Comme dans le cas du tabac et de l'alcool, les taxes appliquées au jeu sont lourdes. Les gains des joueurs, par exemple, seront taxés à hauteur de 7,5 %. Ce prélèvement au profit de l'État peut jouer un rôle dissuasif — c'est sa justification officielle — mais est-ce là le prix de la santé de nos concitoyens ? Car la question de la légalisation des jeux en ligne est bien une question de santé. L'addiction aux jeux naît d'une vulnérabilité. Personne ne saurait prédire les conséquences de cette ouverture du marché. Nous sommes tous susceptibles de tomber un jour dans l'addiction en raison d'une fragilité, passagère ou non. Et si le tabac touche indirectement l'économie, l'alcool ou l'addiction au jeu, eux, peuvent très rapidement entraîner la ruine d'une famille.
Sur le site de l'association SOS joueurs , on peut lire la mise en garde suivante : Les conséquences financières et sociales sont impressionnantes : enfants, parfois en bas âge, qui ne sont plus nourris correctement, loyers impayés... L'endettement est tel, qu'une vie de travail ne suffira pas à y faire face. L'entourage familial du joueur s'endette également pour venir en aide au joueur, tout cela n'empêchant en rien la poursuite du jeu.
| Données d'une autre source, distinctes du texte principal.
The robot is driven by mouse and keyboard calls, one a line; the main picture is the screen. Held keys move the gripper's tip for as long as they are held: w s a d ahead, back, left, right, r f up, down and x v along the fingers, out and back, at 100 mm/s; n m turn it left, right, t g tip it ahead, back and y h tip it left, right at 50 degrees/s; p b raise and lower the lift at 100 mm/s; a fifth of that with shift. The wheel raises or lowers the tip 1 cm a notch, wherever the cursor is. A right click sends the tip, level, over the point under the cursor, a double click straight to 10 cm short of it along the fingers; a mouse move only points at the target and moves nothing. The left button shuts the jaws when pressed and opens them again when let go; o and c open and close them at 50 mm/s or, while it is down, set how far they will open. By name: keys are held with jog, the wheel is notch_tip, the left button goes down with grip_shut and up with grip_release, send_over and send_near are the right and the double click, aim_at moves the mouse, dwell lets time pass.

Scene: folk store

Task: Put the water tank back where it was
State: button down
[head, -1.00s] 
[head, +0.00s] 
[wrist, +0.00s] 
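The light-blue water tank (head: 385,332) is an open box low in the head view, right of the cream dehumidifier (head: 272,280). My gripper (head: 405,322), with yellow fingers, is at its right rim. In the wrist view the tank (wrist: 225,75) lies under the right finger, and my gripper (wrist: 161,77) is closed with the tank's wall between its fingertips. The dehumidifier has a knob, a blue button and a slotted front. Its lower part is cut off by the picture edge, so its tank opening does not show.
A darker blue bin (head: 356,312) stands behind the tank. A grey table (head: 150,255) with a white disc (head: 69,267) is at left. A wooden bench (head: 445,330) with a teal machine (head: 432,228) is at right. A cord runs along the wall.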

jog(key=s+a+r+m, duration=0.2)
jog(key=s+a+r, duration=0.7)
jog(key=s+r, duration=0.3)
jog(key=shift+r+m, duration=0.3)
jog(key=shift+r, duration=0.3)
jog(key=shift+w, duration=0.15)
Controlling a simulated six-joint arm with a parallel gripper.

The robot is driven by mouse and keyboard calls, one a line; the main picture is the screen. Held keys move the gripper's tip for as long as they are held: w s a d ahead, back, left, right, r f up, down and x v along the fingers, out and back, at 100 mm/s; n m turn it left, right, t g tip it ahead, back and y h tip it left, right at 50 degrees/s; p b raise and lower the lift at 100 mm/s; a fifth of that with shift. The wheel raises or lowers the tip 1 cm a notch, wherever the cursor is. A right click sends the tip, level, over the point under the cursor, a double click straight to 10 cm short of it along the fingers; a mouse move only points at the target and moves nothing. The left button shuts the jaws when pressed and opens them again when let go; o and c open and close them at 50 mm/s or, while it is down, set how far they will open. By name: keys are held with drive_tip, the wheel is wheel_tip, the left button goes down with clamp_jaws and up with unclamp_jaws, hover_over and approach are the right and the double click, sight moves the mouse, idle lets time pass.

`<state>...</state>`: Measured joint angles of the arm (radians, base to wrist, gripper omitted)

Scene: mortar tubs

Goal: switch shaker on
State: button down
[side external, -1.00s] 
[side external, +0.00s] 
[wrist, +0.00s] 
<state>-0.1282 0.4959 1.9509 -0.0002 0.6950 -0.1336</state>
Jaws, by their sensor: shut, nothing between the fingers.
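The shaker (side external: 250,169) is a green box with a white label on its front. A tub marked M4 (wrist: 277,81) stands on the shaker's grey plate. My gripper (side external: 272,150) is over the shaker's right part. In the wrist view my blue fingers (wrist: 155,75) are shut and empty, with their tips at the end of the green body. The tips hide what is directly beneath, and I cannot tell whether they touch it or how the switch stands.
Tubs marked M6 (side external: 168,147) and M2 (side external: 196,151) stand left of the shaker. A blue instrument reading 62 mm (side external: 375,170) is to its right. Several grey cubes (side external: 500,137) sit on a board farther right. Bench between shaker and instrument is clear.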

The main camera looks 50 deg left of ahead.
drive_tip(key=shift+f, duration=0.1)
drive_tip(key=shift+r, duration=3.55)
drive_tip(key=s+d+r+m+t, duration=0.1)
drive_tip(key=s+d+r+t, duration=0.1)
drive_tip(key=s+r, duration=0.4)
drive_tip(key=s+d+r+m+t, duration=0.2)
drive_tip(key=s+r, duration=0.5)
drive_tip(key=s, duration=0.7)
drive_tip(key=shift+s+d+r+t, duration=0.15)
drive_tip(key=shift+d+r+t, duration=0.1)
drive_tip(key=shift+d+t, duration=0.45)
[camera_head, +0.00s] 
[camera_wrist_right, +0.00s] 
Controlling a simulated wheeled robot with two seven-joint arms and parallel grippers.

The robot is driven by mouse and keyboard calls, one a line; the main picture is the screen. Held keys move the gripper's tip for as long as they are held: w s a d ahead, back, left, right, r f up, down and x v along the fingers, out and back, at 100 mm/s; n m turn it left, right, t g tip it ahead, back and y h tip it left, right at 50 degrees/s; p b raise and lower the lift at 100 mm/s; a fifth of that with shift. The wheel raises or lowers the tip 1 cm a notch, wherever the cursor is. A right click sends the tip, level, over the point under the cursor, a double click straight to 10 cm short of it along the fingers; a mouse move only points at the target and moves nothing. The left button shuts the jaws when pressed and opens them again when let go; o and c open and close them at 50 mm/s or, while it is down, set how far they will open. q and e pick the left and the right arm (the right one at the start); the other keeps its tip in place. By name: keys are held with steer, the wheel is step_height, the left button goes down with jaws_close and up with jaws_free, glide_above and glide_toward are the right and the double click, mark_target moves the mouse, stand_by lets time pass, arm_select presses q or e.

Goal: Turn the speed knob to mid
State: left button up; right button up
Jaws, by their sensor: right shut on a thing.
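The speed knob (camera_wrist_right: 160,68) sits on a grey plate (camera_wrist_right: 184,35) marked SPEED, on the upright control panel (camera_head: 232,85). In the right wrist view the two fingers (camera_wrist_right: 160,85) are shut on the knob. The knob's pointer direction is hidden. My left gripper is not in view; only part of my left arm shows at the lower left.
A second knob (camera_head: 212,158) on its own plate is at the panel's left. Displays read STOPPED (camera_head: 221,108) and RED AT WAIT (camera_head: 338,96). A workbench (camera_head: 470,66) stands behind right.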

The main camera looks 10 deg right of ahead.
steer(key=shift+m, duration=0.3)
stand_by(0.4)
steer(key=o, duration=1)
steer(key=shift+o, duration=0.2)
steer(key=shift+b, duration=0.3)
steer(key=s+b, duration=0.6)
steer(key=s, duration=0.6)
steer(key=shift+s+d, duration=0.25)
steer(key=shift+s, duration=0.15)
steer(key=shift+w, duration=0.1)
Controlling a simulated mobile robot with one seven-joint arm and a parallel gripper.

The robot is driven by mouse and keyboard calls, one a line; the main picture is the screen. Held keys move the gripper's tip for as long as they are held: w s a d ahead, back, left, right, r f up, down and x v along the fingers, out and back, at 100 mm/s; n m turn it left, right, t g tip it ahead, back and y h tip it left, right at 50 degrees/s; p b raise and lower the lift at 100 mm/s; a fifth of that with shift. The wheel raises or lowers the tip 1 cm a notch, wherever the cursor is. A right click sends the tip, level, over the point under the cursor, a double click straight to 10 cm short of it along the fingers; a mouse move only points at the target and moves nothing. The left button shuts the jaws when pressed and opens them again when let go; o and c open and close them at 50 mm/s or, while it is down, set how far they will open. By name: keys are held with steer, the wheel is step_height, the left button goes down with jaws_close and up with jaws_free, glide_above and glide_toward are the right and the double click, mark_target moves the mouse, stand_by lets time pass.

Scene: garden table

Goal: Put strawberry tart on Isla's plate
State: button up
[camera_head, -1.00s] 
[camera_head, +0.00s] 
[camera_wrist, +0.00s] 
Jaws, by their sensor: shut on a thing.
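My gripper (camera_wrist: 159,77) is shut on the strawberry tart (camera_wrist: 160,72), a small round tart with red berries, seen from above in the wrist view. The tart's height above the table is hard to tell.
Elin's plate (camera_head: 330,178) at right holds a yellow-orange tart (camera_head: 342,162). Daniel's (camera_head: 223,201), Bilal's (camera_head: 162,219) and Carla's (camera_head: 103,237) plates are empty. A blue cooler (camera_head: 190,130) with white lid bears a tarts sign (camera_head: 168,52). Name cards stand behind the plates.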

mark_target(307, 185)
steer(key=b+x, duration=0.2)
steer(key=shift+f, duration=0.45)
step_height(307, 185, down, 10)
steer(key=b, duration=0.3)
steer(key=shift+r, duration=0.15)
Et comme si cela n'était pas suffisant, dès qu'il y a un jeu sur écran (c'est bien évidemment sur l'Internet que se trouve le plus de site de jeux : leur nombre est estimé à environ six mille par SOS joueurs), il y a un risque d'addiction supplémentaire car l'outil lui-même (l'écran) contient un facteur d'addiction. Inquiétant !
Surenchère
Certes, l'ouverture d'un monopole ne rend pas légal ce qui était interdit : le jeu d'argent en France était autorisé avant cette loi. Pourtant, l'inquiétude des organismes de prévention contre les addictions au jeu est bien compréhensible. À l'époque du monopole, faute de concurrence, la publicité n'avait pour seul but que de faire connaître l'offre. Depuis le 8 juin, onze opérateurs bénéficient de l'agrément de l'Arjel (Autorité de régulation des jeux en ligne) et ce n'est qu'un début. Cela signifie que l'espace publicitaire consacré au jeu va être multiplié, au minimum par onze. On imagine l'impact sur le public, et notamment sur les plus fragiles, avec la surenchère de slogans sur l'argent facile. Il suffit pour s'en convaincre de constater l'impressionnante visibilité des paris sportifs à l'occasion de la coupe du monde de football : ils occupaient le devant de la scène dans les médias, au détriment des matchs eux-mêmes.
Le jeu en ligne existait déjà de manière illégale par le biais de sites étrangers. Certains pensent, et c'est sans doute le cas de nos dirigeants, que le développement encadré est préférable à un développement pirate qui échapperait à toutes les règles. C'est dans cet esprit qu'a été créée l'Arjel, l'organisme agréé par l'État qui distribue les licences aux sites de jeux en ligne. Son rôle est d'abord de protéger le joueur, une mission hautement louable. Cependant, il s'agit là d'une concession limitée. La multiplication des jeux d'argent en ligne coûtera, nous ne pouvons en douter, cher à beaucoup, et la santé à certains.
Depuis quand le développement économique des loisirs se justifie-t-il par lui-même, particulièrement quand il est nocif ? L'État français devait-il ouvrir le monopole des jeux d'argent en ligne, paris sportifs et hippiques, sous prétexte que ces derniers sont pratiqués de manière illégale et qu'il perd de l'argent sur des gains qu'il pourrait taxer ? Mécaniquement, l'addiction va se répandre, et c'est l'État qui sera responsable.